◆ **What is expected**
Reproduce the listing below exactly, minus its pictures.

◆ **Given information**
____
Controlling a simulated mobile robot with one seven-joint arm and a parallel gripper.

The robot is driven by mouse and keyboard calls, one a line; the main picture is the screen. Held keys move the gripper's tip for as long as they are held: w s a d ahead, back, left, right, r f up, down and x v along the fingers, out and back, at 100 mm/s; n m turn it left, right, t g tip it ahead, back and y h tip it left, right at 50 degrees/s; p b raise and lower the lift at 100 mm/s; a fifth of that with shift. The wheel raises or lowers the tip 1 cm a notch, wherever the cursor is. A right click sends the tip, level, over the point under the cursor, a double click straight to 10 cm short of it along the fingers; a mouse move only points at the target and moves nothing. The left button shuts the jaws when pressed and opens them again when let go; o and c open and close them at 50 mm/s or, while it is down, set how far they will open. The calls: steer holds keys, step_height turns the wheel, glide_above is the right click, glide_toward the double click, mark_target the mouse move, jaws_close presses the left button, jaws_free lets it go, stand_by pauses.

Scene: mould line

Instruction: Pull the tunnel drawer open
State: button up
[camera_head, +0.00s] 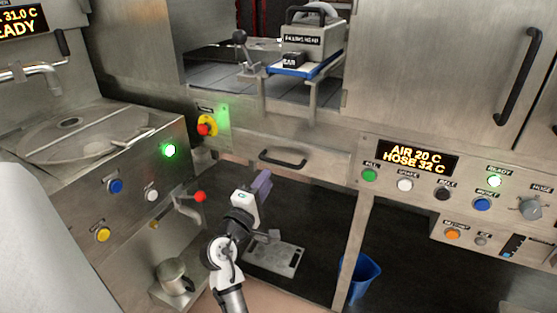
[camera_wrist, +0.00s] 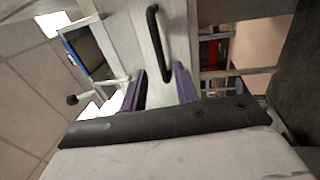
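The tunnel drawer (camera_head: 325,165) is a metal front under the tunnel opening and looks closed, flush with the panels beside it. Its black bar handle (camera_head: 282,158) runs across the front. My gripper (camera_head: 264,180) is below and slightly left of the handle, its purple fingers pointing up toward it. In the wrist view, the two purple fingers (camera_wrist: 161,80) are apart with nothing held. The handle (camera_wrist: 155,40) lies ahead of them, and its lower end shows between the fingertips. They look apart from the bar; the exact gap is hard to tell.
Above the drawer, a metal block on a blue-edged plate (camera_head: 300,68) stands in the opening. A red knob lever (camera_head: 198,197) juts out at left. A post (camera_head: 355,240) and blue bucket (camera_head: 360,275) stand right. The space under the drawer is dark and mostly open.

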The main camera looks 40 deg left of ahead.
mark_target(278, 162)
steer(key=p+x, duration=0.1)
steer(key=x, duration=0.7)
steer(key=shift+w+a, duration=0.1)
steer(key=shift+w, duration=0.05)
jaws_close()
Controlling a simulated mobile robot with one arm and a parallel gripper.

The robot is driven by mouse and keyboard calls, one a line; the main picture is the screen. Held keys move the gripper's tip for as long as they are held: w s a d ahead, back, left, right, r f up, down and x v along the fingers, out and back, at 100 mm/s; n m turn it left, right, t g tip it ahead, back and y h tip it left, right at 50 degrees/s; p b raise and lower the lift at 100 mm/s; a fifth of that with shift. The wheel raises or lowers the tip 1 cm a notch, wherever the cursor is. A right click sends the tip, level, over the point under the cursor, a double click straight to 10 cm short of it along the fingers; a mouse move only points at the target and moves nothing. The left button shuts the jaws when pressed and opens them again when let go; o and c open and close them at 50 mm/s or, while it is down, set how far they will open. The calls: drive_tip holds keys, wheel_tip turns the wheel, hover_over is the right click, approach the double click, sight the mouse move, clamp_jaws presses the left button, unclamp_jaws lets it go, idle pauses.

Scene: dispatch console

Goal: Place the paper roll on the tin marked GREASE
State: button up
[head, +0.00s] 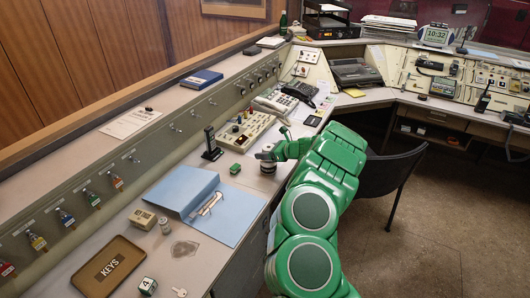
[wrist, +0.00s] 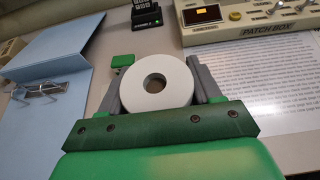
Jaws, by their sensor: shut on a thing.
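The white paper roll (wrist: 132,92) is between the two grey fingers of my gripper (wrist: 156,76), its round face and brown core hole toward the wrist camera. In the head view my gripper (head: 273,152) is over the front part of the desk, right of the blue folder, with the pale roll (head: 264,155) at its tip. A small, darker round shape (head: 268,167) shows just below the roll in the head view. I cannot read a label on it, nor tell if the roll touches it. No GREASE marking is readable in either view.
An open blue folder (head: 234,215) lies left of my gripper. A small green block (head: 235,169), a black handset in a stand (head: 211,145) and the patch box (head: 243,130) are close by. A KEYS tray (head: 83,281) is near left. A dark chair (head: 392,175) stands right.

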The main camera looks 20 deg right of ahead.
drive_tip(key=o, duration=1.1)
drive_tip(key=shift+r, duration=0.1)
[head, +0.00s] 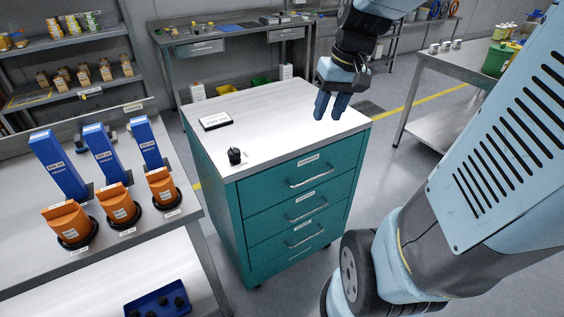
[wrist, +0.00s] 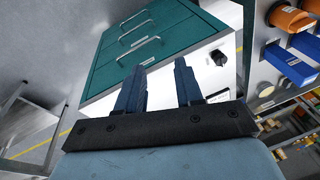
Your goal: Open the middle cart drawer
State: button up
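The teal cart (head: 225,195) stands in the middle of the head view with a white top and a stack of drawers facing right and front. The middle drawer (head: 293,217) has a silver bar handle (head: 308,211) and a label above it. It looks flush with the front, as do the drawers above and below. The cart front (wrist: 150,42) also shows upside down in the wrist view. My gripper (head: 329,113) points down above the cart top's right back part, away from the handles. Its two fingers (wrist: 158,88) are apart with nothing between them.
A black knob-like piece (head: 235,156) and a small sign (head: 216,122) sit on the cart top. A table (head: 105,255) with blue and orange dispensers stands at left. A workbench is behind, and another table (head: 470,65) at right. Clear floor lies right of the cart.

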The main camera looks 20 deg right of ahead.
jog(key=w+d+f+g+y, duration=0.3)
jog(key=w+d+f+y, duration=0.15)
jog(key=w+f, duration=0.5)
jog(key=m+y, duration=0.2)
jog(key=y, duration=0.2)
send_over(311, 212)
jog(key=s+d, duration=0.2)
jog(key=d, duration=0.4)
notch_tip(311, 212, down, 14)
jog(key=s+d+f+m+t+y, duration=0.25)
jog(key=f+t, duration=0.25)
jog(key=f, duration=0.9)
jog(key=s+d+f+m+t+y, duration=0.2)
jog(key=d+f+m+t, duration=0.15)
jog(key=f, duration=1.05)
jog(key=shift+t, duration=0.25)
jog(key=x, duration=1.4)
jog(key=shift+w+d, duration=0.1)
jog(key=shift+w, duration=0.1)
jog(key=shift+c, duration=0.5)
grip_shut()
____
◆ **Solution for this task**
Controlling a simulated mobile robot with one seven-joint arm and a parallel gripper.

The robot is driven by mouse and keyboard calls, one a line; the main picture is the screen. Held keys move the gripper's tip for as long as they are held: w s a d ahead, back, left, right, r f up, down and x v along the fingers, out and back, at 100 mm/s; n m turn it left, right, t g tip it ahead, back and y h tip it left, right at 50 degrees/s; p b raise and lower the lift at 100 mm/s; a fifth of that with shift. The wheel raises or lowers the tip 1 cm a notch, wherever the cursor is. A right click sends the tip, level, over the point under the cursor, a double click straight to 10 cm short of it along the fingers; a mouse move only points at the target and moves nothing. The left button shuts the jaws when pressed and opens them again when let go; o and c open and close them at 50 mm/s or, while it is down, set how far they will open. The calls: steer holds keys, step_height turns the wheel, glide_above is the right click, glide_toward the double click, mark_target the mouse move, jaws_close presses the left button, jaws_free lets it go, stand_by pauses.

Scene: mould line

Instruction: Pull the tunnel drawer open
State: button up
[camera_head, +0.00s] 
[camera_wrist, +0.00s] 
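The tunnel drawer (camera_head: 325,165) is a metal front under the tunnel opening and looks closed, flush with the panels beside it. Its black bar handle (camera_head: 282,158) runs across the front. My gripper (camera_head: 264,180) is below and slightly left of the handle, its purple fingers pointing up toward it. In the wrist view, the two purple fingers (camera_wrist: 161,80) are apart with nothing held. The handle (camera_wrist: 155,40) lies ahead of them, and its lower end shows between the fingertips. They look apart from the bar; the exact gap is hard to tell.
Above the drawer, a metal block on a blue-edged plate (camera_head: 300,68) stands in the opening. A red knob lever (camera_head: 198,197) juts out at left. A post (camera_head: 355,240) and blue bucket (camera_head: 360,275) stand right. The space under the drawer is dark and mostly open.

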The main camera looks 40 deg left of ahead.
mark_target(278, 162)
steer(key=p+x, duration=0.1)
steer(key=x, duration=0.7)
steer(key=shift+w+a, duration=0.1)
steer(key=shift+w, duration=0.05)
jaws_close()
Controlling a simulated mobile robot with one arm and a parallel gripper.

The robot is driven by mouse and keyboard calls, one a line; the main picture is the screen. Held keys move the gripper's tip for as long as they are held: w s a d ahead, back, left, right, r f up, down and x v along the fingers, out and back, at 100 mm/s; n m turn it left, right, t g tip it ahead, back and y h tip it left, right at 50 degrees/s; p b raise and lower the lift at 100 mm/s; a fifth of that with shift. The wheel raises or lowers the tip 1 cm a notch, wherever the cursor is. A right click sends the tip, level, over the point under the cursor, a double click straight to 10 cm short of it along the fingers; a mouse move only points at the target and moves nothing. The left button shuts the jaws when pressed and opens them again when let go; o and c open and close them at 50 mm/s or, while it is down, set how far they will open. The calls: drive_tip holds keys, wheel_tip turns the wheel, hover_over is the right click, approach the double click, sight the mouse move, clamp_jaws presses the left button, unclamp_jaws lets it go, idle pauses.

Scene: dispatch console

Goal: Place the paper roll on the tin marked GREASE
State: button up
[head, +0.00s] 
[wrist, +0.00s] 
Jaws, by their sensor: shut on a thing.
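The white paper roll (wrist: 132,92) is between the two grey fingers of my gripper (wrist: 156,76), its round face and brown core hole toward the wrist camera. In the head view my gripper (head: 273,152) is over the front part of the desk, right of the blue folder, with the pale roll (head: 264,155) at its tip. A small, darker round shape (head: 268,167) shows just below the roll in the head view. I cannot read a label on it, nor tell if the roll touches it. No GREASE marking is readable in either view.
An open blue folder (head: 234,215) lies left of my gripper. A small green block (head: 235,169), a black handset in a stand (head: 211,145) and the patch box (head: 243,130) are close by. A KEYS tray (head: 83,281) is near left. A dark chair (head: 392,175) stands right.

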The main camera looks 20 deg right of ahead.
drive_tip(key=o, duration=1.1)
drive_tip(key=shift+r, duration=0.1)
[head, +0.00s] 
[wrist, +0.00s] 
Your goal: Open the middle cart drawer
State: button up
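The teal cart (head: 225,195) stands in the middle of the head view with a white top and a stack of drawers facing right and front. The middle drawer (head: 293,217) has a silver bar handle (head: 308,211) and a label above it. It looks flush with the front, as do the drawers above and below. The cart front (wrist: 150,42) also shows upside down in the wrist view. My gripper (head: 329,113) points down above the cart top's right back part, away from the handles. Its two fingers (wrist: 158,88) are apart with nothing between them.
A black knob-like piece (head: 235,156) and a small sign (head: 216,122) sit on the cart top. A table (head: 105,255) with blue and orange dispensers stands at left. A workbench is behind, and another table (head: 470,65) at right. Clear floor lies right of the cart.

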The main camera looks 20 deg right of ahead.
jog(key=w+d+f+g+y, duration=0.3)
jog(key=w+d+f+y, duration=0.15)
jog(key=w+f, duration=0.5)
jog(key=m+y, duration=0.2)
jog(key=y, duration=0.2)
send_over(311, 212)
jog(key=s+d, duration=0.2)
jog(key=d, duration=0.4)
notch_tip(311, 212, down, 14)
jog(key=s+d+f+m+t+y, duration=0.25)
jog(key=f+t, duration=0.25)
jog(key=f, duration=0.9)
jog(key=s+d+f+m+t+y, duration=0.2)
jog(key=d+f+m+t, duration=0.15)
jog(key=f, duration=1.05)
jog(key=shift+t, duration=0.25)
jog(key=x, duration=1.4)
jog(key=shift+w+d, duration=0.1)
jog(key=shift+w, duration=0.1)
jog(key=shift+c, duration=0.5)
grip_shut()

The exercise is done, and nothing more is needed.